• _EXERCISE PROMPT_: Quote exactly and only this range of lines in the data below: the line that holds "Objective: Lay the" to the line that holds "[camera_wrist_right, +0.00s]", both included.

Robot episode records
## Start

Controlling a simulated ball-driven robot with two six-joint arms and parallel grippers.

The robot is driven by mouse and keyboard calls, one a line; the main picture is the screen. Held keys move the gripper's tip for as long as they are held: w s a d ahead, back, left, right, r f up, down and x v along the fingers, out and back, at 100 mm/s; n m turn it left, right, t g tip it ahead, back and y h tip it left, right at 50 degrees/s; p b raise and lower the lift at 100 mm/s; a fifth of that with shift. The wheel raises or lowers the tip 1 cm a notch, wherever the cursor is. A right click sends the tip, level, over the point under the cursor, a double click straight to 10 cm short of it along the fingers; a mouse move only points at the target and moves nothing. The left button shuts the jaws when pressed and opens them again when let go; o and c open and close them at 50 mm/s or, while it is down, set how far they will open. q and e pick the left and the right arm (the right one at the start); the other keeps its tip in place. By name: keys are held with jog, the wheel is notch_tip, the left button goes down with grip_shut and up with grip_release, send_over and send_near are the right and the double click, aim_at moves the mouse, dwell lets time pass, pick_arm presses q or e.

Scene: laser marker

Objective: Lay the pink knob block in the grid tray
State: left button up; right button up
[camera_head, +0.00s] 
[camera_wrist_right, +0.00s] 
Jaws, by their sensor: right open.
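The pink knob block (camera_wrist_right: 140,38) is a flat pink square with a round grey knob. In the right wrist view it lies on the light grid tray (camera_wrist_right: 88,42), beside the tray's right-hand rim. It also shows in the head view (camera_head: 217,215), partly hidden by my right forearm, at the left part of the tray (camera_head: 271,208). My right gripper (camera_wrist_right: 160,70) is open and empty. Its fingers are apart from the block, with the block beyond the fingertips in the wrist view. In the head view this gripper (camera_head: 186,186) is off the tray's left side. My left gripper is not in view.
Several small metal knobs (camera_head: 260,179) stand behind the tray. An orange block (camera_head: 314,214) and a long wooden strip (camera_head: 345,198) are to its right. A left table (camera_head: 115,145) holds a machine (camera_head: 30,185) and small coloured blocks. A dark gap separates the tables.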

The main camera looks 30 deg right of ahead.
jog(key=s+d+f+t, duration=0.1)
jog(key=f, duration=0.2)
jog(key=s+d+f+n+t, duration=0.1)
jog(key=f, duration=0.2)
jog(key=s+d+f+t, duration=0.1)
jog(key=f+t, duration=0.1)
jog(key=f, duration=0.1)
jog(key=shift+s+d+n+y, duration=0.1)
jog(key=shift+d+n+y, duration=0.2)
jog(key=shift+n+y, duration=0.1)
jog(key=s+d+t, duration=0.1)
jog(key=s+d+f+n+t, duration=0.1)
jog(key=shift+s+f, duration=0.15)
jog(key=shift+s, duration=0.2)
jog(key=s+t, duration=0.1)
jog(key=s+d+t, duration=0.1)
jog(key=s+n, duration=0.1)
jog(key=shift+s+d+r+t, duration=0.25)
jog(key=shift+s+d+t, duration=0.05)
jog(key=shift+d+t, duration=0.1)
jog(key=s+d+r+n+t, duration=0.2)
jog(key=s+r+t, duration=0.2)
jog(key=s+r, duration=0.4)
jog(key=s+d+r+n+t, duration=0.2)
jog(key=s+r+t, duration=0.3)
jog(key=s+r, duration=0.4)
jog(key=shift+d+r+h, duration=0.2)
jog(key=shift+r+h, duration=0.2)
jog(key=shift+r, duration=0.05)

## End
## Start

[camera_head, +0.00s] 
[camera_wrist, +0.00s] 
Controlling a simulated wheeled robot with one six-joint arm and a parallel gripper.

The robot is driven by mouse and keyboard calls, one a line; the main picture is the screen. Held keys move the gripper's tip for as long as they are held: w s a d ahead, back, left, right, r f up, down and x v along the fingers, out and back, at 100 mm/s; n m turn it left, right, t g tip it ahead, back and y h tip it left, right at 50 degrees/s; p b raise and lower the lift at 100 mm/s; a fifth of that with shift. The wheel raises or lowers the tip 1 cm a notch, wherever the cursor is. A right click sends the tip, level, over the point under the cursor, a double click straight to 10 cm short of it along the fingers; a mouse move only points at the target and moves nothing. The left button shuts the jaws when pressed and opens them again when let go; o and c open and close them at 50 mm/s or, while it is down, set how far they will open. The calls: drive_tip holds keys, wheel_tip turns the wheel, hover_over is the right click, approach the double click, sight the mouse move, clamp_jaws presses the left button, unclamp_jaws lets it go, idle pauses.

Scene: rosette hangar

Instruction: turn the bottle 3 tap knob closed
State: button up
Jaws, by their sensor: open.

## End

• _SOLVED EXERCISE_:
Objective: Lay the pink knob block in the grid tray
State: left button up; right button up
[camera_head, +0.00s] 
[camera_wrist_right, +0.00s] 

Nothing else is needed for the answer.